Reputation: 313
I have a csv, that is not quoted, have added an example below
New lines are escaped with \, as shown in the 2nd row, is there a way to replace that with some other character using apache spark..
Input CSV
Banana,23,Male,5,11,2017
Cat,32,Fe\
male,2,11,2017
Dragon,28,Male,1,11,2017
Expected Output
Banana,23,Male,5,11,2017
Cat,32,Fe-male,2,11,2017
Dragon,28,Male,1,11,2017
Note: the original file is huge (around 40GB)

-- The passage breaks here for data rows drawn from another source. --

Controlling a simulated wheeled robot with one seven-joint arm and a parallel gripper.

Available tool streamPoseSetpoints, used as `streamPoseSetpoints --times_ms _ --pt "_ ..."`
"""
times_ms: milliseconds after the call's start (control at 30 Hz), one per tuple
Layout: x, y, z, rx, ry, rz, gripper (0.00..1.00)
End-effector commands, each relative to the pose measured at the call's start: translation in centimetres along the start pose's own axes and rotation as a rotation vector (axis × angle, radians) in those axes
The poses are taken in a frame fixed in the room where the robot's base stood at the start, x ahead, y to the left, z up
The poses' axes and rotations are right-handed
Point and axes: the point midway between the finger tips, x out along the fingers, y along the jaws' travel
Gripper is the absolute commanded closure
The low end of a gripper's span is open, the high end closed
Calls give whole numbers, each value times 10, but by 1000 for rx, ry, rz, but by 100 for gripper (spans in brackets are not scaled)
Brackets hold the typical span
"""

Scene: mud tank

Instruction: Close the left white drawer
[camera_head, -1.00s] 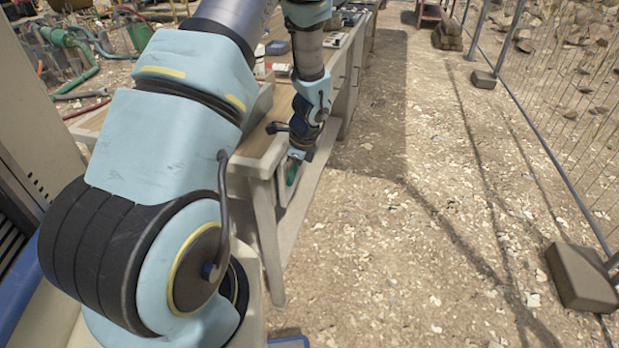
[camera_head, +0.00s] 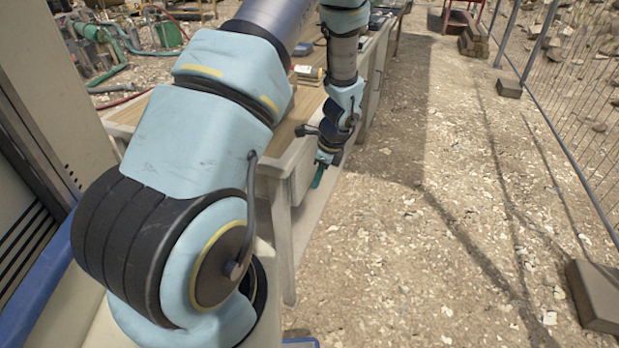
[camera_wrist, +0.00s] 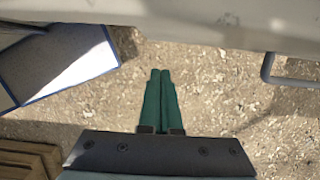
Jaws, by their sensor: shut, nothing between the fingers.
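In the camera_head view, the white drawer front (camera_head: 303,178) is on the right side of the long bench, close to its near end. My arm covers part of it, and I cannot tell how far it stands out. My gripper (camera_head: 318,180) hangs beside it, with green fingers pointing down. In the camera_wrist view, my gripper (camera_wrist: 160,75) has both green fingers pressed together with nothing between them. A pale surface (camera_wrist: 170,22) runs across the top, beyond the fingertips; contact does not show. A grey handle-like bracket (camera_wrist: 267,68) juts from it at the right.
The wooden bench top (camera_head: 285,135) carries small items further back. Open gravel (camera_head: 420,260) lies to the right, bounded by a wire fence (camera_head: 575,110) with a block (camera_head: 598,292) at its foot. Hoses (camera_head: 90,50) lie at the far left.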

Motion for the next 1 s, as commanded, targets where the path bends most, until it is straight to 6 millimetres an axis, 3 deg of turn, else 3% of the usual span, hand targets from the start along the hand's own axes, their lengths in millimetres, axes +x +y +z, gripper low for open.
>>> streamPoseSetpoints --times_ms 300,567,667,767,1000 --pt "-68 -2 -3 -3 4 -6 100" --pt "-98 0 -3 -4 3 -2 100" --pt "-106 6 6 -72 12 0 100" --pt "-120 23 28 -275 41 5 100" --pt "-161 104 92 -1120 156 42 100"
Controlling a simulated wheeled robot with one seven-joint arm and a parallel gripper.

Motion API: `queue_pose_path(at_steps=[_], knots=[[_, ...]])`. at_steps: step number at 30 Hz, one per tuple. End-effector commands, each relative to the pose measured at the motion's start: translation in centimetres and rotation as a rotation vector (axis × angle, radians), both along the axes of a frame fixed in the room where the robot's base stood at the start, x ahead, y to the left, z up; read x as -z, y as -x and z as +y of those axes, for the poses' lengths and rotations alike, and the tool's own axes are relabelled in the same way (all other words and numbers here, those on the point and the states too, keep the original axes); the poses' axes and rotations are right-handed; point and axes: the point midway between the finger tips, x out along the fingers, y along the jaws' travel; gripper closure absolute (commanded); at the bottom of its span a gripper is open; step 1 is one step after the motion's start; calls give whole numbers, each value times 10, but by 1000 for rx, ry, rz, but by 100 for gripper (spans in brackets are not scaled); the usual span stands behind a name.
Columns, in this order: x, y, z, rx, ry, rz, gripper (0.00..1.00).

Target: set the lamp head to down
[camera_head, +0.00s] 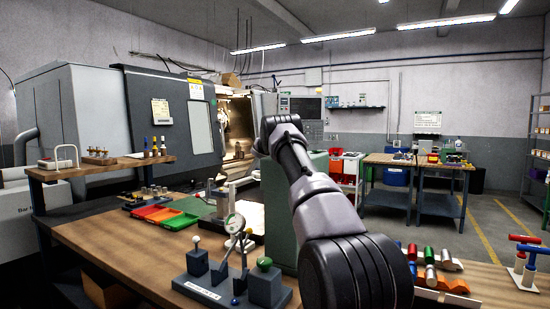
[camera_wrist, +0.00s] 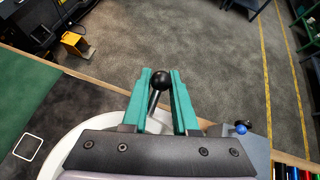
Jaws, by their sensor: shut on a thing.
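In the wrist view, my gripper (camera_wrist: 161,76) has its two teal fingers on either side of a black ball knob (camera_wrist: 161,80) on a short grey stem. It is shut on this knob. A large white rounded shape (camera_wrist: 62,140), possibly the lamp head, lies below the gripper, partly covered by its body. I cannot tell how the stem joins it or which way a lamp head points. In the head view my arm hides the gripper and the knob, and I cannot make out the lamp there.
A dial gauge fixture (camera_head: 232,224) stands on the wooden bench (camera_head: 110,243) left of my arm. Red, orange and green trays (camera_head: 165,214) lie behind it. Colored cylinders (camera_head: 437,270) and red and blue T-handles (camera_head: 527,250) are at right. Open floor (camera_wrist: 225,60) lies past the bench edge.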

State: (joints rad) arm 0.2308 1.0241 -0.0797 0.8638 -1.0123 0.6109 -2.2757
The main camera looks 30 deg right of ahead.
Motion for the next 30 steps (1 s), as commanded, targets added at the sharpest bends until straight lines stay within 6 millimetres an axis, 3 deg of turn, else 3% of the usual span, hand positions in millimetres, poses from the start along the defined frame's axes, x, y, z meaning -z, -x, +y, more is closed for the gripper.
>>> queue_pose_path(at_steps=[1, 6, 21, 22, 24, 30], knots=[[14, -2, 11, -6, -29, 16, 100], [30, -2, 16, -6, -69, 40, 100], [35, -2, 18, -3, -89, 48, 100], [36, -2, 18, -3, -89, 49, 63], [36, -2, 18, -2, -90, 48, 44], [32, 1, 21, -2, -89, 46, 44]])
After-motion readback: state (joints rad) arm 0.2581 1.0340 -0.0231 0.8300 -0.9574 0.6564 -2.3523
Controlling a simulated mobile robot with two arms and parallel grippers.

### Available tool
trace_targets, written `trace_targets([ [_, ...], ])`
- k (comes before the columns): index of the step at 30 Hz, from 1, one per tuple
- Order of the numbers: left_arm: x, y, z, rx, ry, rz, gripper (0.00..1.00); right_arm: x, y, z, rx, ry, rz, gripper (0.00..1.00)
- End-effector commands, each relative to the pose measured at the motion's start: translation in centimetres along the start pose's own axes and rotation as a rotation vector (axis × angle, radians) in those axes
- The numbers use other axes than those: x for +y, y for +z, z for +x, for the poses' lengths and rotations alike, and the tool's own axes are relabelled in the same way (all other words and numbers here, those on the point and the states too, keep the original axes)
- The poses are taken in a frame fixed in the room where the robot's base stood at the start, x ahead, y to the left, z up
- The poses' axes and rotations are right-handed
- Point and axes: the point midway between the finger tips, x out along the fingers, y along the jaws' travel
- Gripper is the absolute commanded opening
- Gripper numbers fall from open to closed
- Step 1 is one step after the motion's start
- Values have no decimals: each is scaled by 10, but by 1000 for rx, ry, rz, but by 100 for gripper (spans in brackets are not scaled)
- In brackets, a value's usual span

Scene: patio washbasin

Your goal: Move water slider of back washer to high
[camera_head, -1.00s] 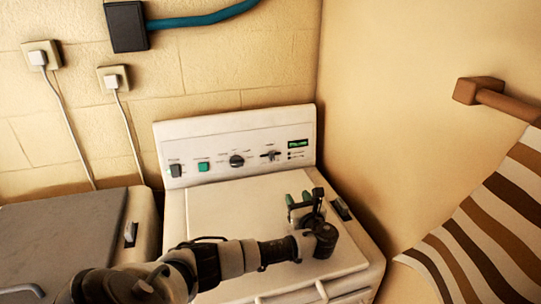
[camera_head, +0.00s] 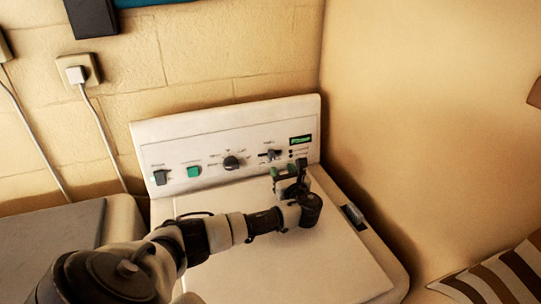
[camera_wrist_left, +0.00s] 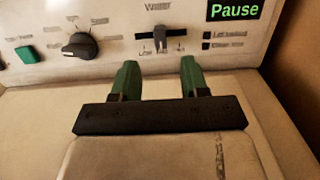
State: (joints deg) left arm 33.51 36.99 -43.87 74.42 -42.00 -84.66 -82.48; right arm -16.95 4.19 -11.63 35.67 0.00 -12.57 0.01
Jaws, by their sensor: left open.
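The back washer (camera_head: 300,262) stands against the wall with a white control panel (camera_head: 215,135). Its water slider (camera_head: 270,154) sits right of a round black knob, under a "Water" label. My right gripper is not in view.
The panel also has a round knob (camera_wrist_left: 82,46), a green button (camera_wrist_left: 27,54) and a lit "Pause" display (camera_wrist_left: 235,10). A wall rises close on the right. Another grey-topped machine (camera_head: 50,245) is at left.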

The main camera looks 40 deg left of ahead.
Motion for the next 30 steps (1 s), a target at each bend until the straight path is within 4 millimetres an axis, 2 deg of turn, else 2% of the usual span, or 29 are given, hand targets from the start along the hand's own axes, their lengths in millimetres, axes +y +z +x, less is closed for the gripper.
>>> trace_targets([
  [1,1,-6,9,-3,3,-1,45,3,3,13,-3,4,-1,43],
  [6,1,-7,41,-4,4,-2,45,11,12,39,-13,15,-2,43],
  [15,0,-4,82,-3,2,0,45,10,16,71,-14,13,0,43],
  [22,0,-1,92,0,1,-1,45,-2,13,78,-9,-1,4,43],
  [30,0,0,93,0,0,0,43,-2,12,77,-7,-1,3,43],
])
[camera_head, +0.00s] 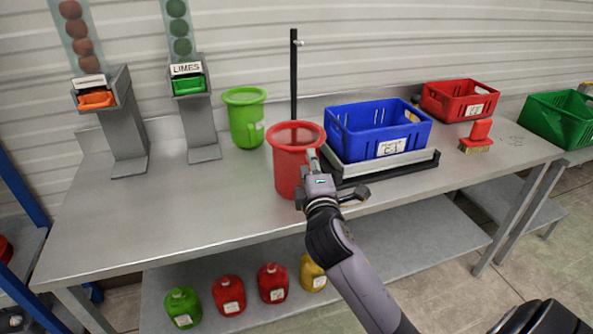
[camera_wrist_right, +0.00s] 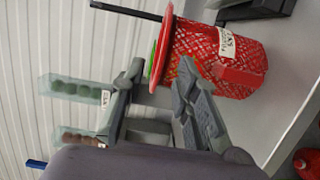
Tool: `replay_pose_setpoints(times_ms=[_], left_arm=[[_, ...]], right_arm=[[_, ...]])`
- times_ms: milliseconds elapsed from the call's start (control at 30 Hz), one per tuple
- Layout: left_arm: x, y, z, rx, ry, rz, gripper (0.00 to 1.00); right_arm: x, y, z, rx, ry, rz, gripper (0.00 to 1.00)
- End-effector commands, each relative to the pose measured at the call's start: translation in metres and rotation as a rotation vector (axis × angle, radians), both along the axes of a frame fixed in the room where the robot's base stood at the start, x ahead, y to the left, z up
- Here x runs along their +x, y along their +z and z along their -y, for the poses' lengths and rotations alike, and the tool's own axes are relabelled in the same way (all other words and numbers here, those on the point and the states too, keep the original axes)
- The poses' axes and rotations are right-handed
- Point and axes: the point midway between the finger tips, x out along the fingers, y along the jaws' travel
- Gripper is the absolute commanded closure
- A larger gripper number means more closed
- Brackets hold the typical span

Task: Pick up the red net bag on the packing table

Edit 1 I just found an answer to use "sc. wholeTextFiles" instead of "sc.textFile", but given the big size I m not sure if it is memory efficient, please advise
Upvotes: 1
Views: 5612
Reputation: 313
After some research and playing around this is what i came to
as @vikrant-rana suggested in the answer, reading with sc.textFile() and doing a map on the partitions is one way to try, but as the row we need to merge may go to different partition, this is not a reliable solution.. This may work sometimes when they fall on same partition, but will not work always
we can alternatively to use sc.wholeTextFiles() to read the file into single partition and do map over it, but that would read the whole file at once into the memory and is not suitable for huge files
Upvotes: 2
Reputation: 4674
Here you go!
Python function:
def my_func(lista):
new="\n".join(lista).replace("\\\n", "-").splitlines()
return new
Call this function for your rdd partitions:
>>> newrdd = sc.textFile(PATH_TO_FILE).mapPartitions(my_func).map(lambda line : line.split(","))
>>> newrdd.take(5);
[[u'Banana', u'23', u'Male', u'5', u'11', u'2017'], [u'Cat', u'32', u'Fe-male', u'2', u'11', u'2017'], [u'Dragon', u'28', u'Male', u'1', u'11', u'2017']]
newdf = sc.textFile(PATH_TO_FILE).mapPartitions(my_func).map(lambda line : line.split(",")).toDF(['Col1','Col2','Col3','Col4','Col5','Col5'])
>>> newdf.show();
+------+----+-------+----+----+----+
| Col1|Col2| Col3|Col4|Col5|Col5|
+------+----+-------+----+----+----+
|Banana| 23| Male| 5| 11|2017|
| Cat| 32|Fe-male| 2| 11|2017|
|Dragon| 28| Male| 1| 11|2017|
+------+----+-------+----+----+----+
I guess you are expecting solution similar to this. Let me know if you were looking something else. I can tweak my function as per the requirements :-)
Upvotes: 2